Data:
BEGIN
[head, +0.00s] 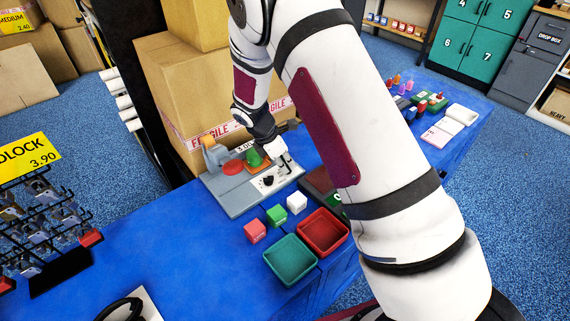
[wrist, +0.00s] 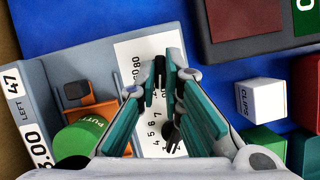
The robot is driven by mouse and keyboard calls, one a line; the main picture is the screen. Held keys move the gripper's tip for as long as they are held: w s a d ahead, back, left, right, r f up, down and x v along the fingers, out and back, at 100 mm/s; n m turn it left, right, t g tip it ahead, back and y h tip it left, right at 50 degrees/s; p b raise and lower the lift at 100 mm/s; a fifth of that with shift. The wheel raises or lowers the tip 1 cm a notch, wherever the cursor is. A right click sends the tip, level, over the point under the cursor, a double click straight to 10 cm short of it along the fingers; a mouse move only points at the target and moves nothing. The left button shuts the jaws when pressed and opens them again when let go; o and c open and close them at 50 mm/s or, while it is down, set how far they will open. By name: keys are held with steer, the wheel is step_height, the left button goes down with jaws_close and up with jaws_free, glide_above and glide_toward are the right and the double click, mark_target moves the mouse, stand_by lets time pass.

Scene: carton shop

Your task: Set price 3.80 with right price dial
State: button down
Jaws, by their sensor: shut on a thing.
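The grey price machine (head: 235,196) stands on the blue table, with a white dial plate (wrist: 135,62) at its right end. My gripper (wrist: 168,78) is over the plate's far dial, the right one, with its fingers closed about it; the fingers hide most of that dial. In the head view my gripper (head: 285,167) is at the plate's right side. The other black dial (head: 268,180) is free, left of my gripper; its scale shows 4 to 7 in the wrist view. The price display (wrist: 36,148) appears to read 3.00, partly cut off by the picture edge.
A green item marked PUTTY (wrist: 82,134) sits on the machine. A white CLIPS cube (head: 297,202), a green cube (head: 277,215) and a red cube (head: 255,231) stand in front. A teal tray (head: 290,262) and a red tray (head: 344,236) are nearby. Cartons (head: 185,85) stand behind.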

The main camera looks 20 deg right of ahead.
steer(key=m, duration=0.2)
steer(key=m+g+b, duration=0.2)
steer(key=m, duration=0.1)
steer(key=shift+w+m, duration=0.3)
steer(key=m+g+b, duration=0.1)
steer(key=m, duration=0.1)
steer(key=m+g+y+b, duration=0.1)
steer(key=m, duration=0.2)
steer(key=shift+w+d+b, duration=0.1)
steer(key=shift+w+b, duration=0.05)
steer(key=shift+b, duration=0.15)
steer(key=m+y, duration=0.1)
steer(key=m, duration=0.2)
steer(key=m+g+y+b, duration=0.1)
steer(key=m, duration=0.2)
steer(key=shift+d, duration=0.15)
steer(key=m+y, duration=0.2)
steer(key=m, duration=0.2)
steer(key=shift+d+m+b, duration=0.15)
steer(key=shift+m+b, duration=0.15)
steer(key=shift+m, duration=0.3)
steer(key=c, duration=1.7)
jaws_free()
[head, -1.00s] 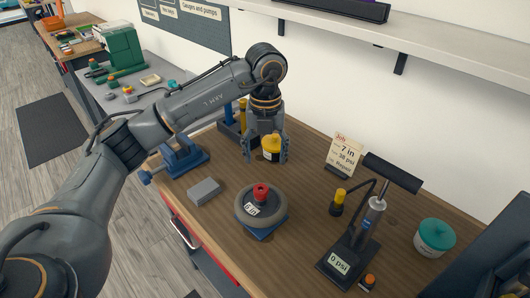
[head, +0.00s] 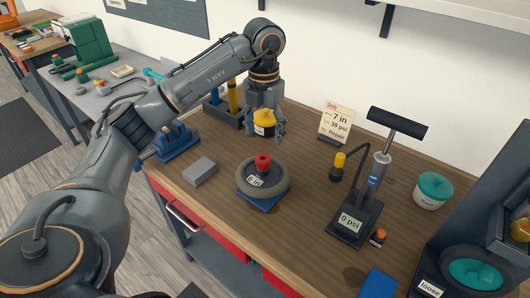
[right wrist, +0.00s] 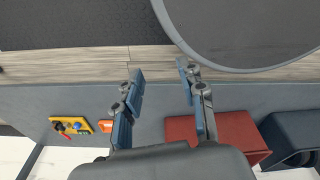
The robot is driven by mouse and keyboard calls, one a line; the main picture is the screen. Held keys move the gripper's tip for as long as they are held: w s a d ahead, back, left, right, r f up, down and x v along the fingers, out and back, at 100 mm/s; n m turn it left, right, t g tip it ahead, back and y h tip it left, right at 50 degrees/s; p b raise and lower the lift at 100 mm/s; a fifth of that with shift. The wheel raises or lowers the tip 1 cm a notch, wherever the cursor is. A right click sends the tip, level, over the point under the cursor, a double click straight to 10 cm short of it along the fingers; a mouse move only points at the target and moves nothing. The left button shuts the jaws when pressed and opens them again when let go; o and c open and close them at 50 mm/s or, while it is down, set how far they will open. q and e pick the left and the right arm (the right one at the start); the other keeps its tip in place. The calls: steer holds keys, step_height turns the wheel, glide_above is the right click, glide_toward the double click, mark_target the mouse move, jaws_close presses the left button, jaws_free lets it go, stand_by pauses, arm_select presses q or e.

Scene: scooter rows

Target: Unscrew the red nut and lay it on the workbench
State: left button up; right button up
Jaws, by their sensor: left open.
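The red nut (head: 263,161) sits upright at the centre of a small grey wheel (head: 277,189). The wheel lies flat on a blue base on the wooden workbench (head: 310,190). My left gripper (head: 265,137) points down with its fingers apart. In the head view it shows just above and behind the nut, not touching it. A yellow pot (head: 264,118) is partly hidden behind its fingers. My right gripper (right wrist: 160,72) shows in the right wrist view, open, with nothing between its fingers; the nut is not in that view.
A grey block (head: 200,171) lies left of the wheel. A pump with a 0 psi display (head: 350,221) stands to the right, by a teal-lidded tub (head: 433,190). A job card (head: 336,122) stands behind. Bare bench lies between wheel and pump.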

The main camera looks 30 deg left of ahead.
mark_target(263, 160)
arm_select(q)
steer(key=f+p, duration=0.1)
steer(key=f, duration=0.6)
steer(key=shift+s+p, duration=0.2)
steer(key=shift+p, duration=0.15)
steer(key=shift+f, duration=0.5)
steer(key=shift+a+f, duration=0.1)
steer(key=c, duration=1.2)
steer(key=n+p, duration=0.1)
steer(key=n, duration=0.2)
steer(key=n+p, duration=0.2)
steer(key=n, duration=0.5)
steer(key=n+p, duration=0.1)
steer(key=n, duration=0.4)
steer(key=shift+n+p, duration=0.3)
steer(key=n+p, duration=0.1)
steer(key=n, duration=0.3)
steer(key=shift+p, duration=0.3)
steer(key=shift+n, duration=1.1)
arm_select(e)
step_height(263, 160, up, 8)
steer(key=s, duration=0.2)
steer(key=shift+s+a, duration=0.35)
END
Work to be completed: Write out the data precisely as given, excluding the pictures.

Reply:
[head, +0.00s] 
[wrist, +0.00s] 
The robot is driven by mouse and keyboard calls, one a line; the main picture is the screen. Held keys move the gripper's tip for as long as they are held: w s a d ahead, back, left, right, r f up, down and x v along the fingers, out and back, at 100 mm/s; n m turn it left, right, t g tip it ahead, back and y h tip it left, right at 50 degrees/s; p b raise and lower the lift at 100 mm/s; a fifth of that with shift. The wheel raises or lowers the tip 1 cm a notch, wherever the cursor is. A right click sends the tip, level, over the point under the cursor, a double click straight to 10 cm short of it along the fingers; a mouse move only points at the target and moves nothing. The left button shuts the jaws when pressed and opens them again when let go; o and c open and close them at 50 mm/s or, while it is down, set how far they will open. By name: keys are held with steer, the wheel is step_height, the left button goes down with jaws_close and up with jaws_free, glide_above and glide_toward are the right and the double click, mark_target moves the mouse, stand_by lets time pass.

Scene: carton shop

Your task: Set price 3.80 with right price dial
State: button down
Jaws, by their sensor: shut on a thing.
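The grey price machine (head: 235,196) stands on the blue table, with a white dial plate (wrist: 135,62) at its right end. My gripper (wrist: 168,78) is over the plate's far dial, the right one, with its fingers closed about it; the fingers hide most of that dial. In the head view my gripper (head: 285,167) is at the plate's right side. The other black dial (head: 268,180) is free, left of my gripper; its scale shows 4 to 7 in the wrist view. The price display (wrist: 36,148) appears to read 3.00, partly cut off by the picture edge.
A green item marked PUTTY (wrist: 82,134) sits on the machine. A white CLIPS cube (head: 297,202), a green cube (head: 277,215) and a red cube (head: 255,231) stand in front. A teal tray (head: 290,262) and a red tray (head: 344,236) are nearby. Cartons (head: 185,85) stand behind.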

The main camera looks 20 deg right of ahead.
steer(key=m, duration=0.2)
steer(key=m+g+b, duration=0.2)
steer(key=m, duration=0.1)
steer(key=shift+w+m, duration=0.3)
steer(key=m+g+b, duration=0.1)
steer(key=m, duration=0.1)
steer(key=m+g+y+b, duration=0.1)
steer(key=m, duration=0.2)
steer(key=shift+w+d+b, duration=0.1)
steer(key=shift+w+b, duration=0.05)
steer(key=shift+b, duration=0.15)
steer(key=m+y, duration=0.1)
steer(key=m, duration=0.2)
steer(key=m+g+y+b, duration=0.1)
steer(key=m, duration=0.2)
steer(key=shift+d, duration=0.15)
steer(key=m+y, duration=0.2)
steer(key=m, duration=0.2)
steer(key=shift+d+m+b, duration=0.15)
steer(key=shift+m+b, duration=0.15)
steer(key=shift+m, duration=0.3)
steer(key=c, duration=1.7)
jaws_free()
[head, -1.00s] 
[head, +0.00s] 
[right wrist, +0.00s] 
The robot is driven by mouse and keyboard calls, one a line; the main picture is the screen. Held keys move the gripper's tip for as long as they are held: w s a d ahead, back, left, right, r f up, down and x v along the fingers, out and back, at 100 mm/s; n m turn it left, right, t g tip it ahead, back and y h tip it left, right at 50 degrees/s; p b raise and lower the lift at 100 mm/s; a fifth of that with shift. The wheel raises or lowers the tip 1 cm a notch, wherever the cursor is. A right click sends the tip, level, over the point under the cursor, a double click straight to 10 cm short of it along the fingers; a mouse move only points at the target and moves nothing. The left button shuts the jaws when pressed and opens them again when let go; o and c open and close them at 50 mm/s or, while it is down, set how far they will open. q and e pick the left and the right arm (the right one at the start); the other keeps its tip in place. The calls: steer holds keys, step_height turns the wheel, glide_above is the right click, glide_toward the double click, mark_target the mouse move, jaws_close presses the left button, jaws_free lets it go, stand_by pauses, arm_select presses q or e.

Scene: scooter rows

Target: Unscrew the red nut and lay it on the workbench
State: left button up; right button up
Jaws, by their sensor: left open.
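The red nut (head: 263,161) sits upright at the centre of a small grey wheel (head: 277,189). The wheel lies flat on a blue base on the wooden workbench (head: 310,190). My left gripper (head: 265,137) points down with its fingers apart. In the head view it shows just above and behind the nut, not touching it. A yellow pot (head: 264,118) is partly hidden behind its fingers. My right gripper (right wrist: 160,72) shows in the right wrist view, open, with nothing between its fingers; the nut is not in that view.
A grey block (head: 200,171) lies left of the wheel. A pump with a 0 psi display (head: 350,221) stands to the right, by a teal-lidded tub (head: 433,190). A job card (head: 336,122) stands behind. Bare bench lies between wheel and pump.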

The main camera looks 30 deg left of ahead.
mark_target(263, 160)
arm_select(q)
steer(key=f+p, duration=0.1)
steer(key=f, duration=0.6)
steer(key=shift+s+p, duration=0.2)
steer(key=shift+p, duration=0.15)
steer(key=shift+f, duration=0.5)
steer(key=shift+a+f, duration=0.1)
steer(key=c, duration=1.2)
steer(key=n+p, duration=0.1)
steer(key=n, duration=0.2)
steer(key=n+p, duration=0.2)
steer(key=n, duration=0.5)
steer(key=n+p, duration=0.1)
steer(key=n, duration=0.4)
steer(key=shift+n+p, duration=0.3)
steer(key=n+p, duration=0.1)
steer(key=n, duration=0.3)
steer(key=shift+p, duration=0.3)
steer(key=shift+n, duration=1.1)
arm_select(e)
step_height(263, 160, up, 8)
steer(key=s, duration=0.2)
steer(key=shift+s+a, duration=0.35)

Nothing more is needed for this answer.